Rows from a robot dataset:
— start —

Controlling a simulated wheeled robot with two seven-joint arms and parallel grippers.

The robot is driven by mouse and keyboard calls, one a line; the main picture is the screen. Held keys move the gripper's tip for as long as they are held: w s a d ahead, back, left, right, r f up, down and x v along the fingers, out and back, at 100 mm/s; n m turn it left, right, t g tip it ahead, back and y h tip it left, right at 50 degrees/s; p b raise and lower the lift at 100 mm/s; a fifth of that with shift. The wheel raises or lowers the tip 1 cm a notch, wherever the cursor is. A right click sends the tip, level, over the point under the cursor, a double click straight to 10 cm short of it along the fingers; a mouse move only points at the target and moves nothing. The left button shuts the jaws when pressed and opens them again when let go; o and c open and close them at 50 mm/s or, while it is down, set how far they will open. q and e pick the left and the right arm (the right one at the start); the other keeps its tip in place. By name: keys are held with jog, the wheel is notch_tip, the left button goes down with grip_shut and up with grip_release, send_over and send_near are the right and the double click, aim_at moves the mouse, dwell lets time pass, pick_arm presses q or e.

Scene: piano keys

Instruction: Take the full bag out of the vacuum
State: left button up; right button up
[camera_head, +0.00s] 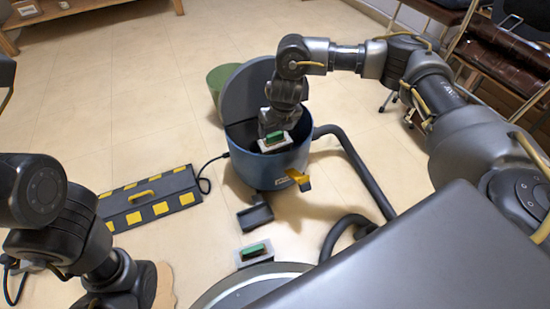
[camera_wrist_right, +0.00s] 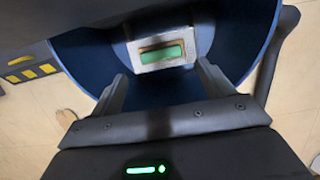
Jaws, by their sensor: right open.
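The vacuum (camera_head: 262,172) is a blue round canister with its dark lid (camera_head: 247,90) tilted open at the back. Inside shows a pale block with a green top, which looks like the collar of the full bag (camera_head: 275,139); it also shows in the right wrist view (camera_wrist_right: 143,56). The rest of the bag is hidden or in shadow. My right gripper (camera_head: 271,126) reaches down into the canister's opening. Its fingers are open and empty, with the green piece just beyond and between the tips in the wrist view. My left gripper (camera_head: 120,286) is low at the left, its fingers unclear.
A similar green-topped piece (camera_head: 256,251) lies on the floor in front, near a small black tray (camera_head: 256,214). A black-and-yellow case (camera_head: 150,200) lies left. A dark hose (camera_head: 362,172) curls at the right. A green bin (camera_head: 219,79) stands behind the lid.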

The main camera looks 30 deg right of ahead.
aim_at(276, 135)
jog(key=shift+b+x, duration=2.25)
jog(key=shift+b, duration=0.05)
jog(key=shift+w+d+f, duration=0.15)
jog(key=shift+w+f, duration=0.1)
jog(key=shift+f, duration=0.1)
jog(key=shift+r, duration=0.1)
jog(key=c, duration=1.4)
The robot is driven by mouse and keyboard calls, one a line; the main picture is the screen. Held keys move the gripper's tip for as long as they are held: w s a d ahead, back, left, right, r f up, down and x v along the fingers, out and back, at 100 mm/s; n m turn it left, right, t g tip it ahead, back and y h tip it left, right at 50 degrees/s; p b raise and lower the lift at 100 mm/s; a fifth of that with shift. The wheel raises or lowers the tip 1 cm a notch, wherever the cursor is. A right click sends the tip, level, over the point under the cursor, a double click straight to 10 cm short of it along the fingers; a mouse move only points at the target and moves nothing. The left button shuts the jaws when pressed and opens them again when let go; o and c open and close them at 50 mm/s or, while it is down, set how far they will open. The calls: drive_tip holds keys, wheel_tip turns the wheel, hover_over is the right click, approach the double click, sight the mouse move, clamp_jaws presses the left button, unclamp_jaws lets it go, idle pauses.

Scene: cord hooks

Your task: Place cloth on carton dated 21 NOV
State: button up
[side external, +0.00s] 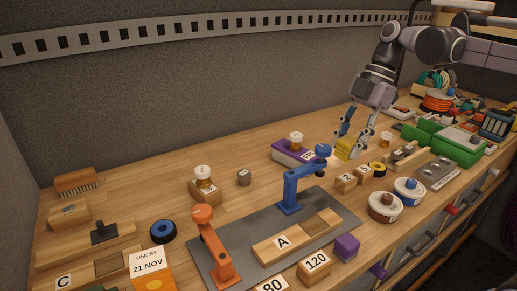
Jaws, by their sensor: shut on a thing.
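The carton (149,271) is orange with a white label reading "USE BY 21 NOV". It stands at the front left of the bench, cut off by the bottom edge of the view. My gripper (351,142) is at the right of the middle, pointing down, far from the carton. It is shut on a small yellow piece (347,149), which looks like the folded cloth. The fingers hide part of it, and I cannot tell whether it touches the bench.
A blue hook post (290,190) and an orange hook post (217,249) rise from a grey mat (328,204) between my gripper and the carton. A purple box (291,153) stands left of my gripper. Small numbered blocks (346,182) and round tins (386,207) lie in front.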

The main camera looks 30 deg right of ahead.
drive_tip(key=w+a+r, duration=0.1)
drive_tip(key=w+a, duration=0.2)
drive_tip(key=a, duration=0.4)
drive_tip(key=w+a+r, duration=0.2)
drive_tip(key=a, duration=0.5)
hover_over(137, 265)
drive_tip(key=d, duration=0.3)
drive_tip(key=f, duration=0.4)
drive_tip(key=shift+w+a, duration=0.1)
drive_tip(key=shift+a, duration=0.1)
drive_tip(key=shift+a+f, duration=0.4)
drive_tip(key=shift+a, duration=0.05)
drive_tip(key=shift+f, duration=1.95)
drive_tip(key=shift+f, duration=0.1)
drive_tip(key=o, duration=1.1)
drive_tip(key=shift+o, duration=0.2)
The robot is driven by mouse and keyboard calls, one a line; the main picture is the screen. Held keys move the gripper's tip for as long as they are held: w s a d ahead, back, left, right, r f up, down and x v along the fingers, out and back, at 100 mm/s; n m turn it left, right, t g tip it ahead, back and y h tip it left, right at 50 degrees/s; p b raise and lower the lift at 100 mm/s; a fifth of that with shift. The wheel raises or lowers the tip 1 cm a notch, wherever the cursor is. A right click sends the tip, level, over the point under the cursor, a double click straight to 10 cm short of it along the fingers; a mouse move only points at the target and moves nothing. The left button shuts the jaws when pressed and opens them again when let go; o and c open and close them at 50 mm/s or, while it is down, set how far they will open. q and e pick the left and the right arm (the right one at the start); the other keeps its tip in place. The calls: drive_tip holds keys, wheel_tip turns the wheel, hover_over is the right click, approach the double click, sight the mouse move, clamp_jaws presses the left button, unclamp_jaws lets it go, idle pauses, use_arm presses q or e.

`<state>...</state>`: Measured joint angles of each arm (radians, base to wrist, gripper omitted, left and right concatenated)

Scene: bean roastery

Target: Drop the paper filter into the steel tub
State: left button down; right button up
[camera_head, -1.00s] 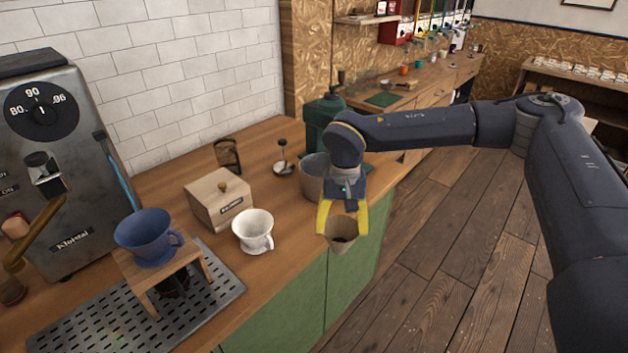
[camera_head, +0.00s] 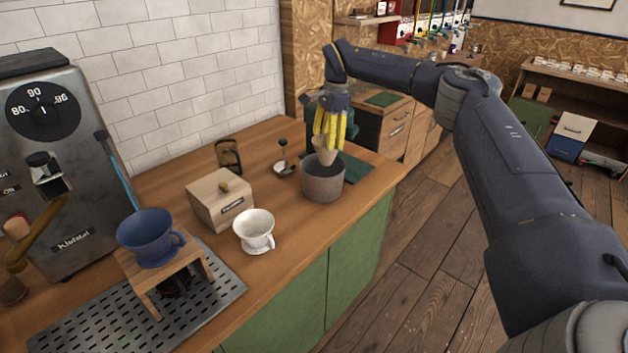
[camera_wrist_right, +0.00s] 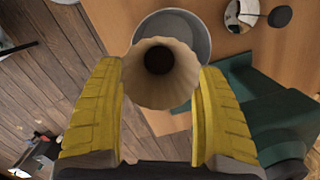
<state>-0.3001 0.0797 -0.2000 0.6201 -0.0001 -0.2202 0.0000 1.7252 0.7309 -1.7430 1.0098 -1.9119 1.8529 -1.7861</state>
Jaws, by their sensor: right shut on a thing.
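The paper filter (camera_head: 326,152) is a tan cone with dark grounds inside. My right gripper (camera_head: 328,142) has yellow fingers and is shut on it, holding it above the steel tub (camera_head: 322,184). In the right wrist view the filter (camera_wrist_right: 163,88) shows between the fingertips of the gripper (camera_wrist_right: 160,95), its open mouth toward the camera. The tub's rim (camera_wrist_right: 203,38) shows behind it, partly hidden by the filter. The grey tub stands upright on the wooden counter. My left gripper is not in view.
A white dripper (camera_head: 254,232) and a wooden box (camera_head: 220,200) stand left of the tub. A blue dripper (camera_head: 150,236) sits on a wooden stand over a drip tray (camera_head: 90,320).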

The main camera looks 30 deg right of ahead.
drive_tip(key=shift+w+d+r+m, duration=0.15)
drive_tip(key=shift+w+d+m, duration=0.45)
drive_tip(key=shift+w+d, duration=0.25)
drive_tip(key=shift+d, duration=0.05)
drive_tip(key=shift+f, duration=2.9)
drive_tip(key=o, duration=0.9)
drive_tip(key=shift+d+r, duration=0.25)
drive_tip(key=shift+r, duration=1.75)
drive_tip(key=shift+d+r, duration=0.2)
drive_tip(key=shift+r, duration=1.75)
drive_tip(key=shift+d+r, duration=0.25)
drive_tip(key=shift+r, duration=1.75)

— end —

WHAT THE TASK REQUIRES — Do not include pictures. Give again exactly the lines starting at the one with "Scene: bean roastery" and ending at the one with "<state>-0.3001 0.0797 -0.2000", both included.

CORRECT RESPONSE —
Scene: bean roastery

Target: Drop the paper filter into the steel tub
State: left button down; right button up
[camera_head, -1.00s] 
[camera_head, +0.00s] 
[camera_wrist_right, +0.00s] 
<state>-0.3001 0.0797 -0.2000 0.6201 -0.0001 -0.2202 0.0000 1.7252 0.7309 -1.7430 1.0098 -1.9119 1.8529 -1.7861</state>

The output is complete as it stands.